Quais as semelhanças entre Fátima Bezerra e Orestes Quércia? Vejamos. Fátima entrou em 2008 derrotada politicamente no PT. Seu agrupamento político perdera as eleições para os diretórios estadual e municipal de Natal. O grupo ligado ao Deputado Fernando Mineiro (a "Articulação") parecia, enfim, ter se livrado do convívio forçado e nada amistoso com o “pessoal da Fátima” no mesmo condomínio político (a direção do partido). E Mineiro pareceu pilotar sua nave política em céu de brigadeiro por alguns dias. Lançou-se pré-candidato e, em que pese a fragilidade estrutural do partido na capital (destroçado financeiramente), tinha alguma chance, se não de ganhar as eleições municipais, ao menos de “fazer o debate político” e deixar claro o que o PT propõe para a capital potiguar. Mas, Fátima, tal qual Quércia, sabe jogar e é persistente.

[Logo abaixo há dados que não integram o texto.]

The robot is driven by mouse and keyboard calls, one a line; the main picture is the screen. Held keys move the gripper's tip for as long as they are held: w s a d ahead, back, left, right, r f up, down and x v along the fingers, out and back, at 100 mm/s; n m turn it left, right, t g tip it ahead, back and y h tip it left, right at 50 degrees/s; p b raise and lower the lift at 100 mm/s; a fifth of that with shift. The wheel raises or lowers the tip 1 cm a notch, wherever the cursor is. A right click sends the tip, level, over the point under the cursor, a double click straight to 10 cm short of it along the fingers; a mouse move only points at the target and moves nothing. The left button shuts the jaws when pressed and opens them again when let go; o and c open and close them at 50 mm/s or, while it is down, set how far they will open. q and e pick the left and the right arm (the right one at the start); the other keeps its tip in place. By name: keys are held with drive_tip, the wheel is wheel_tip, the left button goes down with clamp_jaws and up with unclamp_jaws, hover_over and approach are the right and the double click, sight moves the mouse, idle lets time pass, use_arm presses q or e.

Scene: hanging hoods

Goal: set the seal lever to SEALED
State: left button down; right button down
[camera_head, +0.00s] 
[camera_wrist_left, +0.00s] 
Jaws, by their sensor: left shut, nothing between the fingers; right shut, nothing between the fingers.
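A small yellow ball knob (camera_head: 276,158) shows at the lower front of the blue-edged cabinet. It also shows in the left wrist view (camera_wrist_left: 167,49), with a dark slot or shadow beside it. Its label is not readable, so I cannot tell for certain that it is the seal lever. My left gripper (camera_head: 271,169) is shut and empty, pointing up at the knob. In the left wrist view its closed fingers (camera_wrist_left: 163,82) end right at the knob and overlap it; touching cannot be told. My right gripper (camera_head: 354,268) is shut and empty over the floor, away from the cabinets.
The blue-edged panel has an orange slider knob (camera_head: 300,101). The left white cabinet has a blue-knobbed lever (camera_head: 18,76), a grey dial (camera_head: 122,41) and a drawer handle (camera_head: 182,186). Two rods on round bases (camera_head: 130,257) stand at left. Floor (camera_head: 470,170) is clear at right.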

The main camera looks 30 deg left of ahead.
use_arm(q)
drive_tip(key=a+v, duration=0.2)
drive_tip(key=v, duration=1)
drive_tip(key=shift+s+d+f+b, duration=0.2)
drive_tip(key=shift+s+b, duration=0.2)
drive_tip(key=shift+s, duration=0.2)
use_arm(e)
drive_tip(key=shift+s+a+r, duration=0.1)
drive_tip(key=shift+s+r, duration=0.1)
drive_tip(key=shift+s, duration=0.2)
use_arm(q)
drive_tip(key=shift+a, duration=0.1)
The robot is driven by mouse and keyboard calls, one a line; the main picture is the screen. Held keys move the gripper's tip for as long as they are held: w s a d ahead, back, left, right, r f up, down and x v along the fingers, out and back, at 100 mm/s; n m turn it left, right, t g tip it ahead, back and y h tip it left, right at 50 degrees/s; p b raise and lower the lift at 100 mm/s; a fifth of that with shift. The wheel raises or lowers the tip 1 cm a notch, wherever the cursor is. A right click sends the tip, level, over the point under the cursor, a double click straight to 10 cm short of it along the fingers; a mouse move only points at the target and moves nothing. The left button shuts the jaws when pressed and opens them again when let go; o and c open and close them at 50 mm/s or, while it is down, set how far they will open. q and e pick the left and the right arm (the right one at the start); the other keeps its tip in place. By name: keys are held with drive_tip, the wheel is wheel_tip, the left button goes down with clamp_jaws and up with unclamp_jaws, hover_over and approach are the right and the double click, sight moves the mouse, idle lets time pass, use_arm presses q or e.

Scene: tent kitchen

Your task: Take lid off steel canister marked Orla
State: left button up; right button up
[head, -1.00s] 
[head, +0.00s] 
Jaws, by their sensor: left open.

Lançou um balão de ensaio, a candidatura de Vírginia Ferreira, e enquanto Mineiro se preparava para enfrentar a “novidade”, a deputada articulava, “por cima”, a união da base de apoio ao Governo Lula em torno do seu nome. O petismo, refém da balela de que as eleições municipais são decisivas para a governabilidade presidencial e para as eleições seguintes (essa proposição, lembremos, construiu em 2004 o desastre do Mensalão em 2005), deixou-se enredar pelo canto de sereia da união da base aliada. E em seu nome sacrificou tudo. Até a eleição de um representante na Câmara Municipal.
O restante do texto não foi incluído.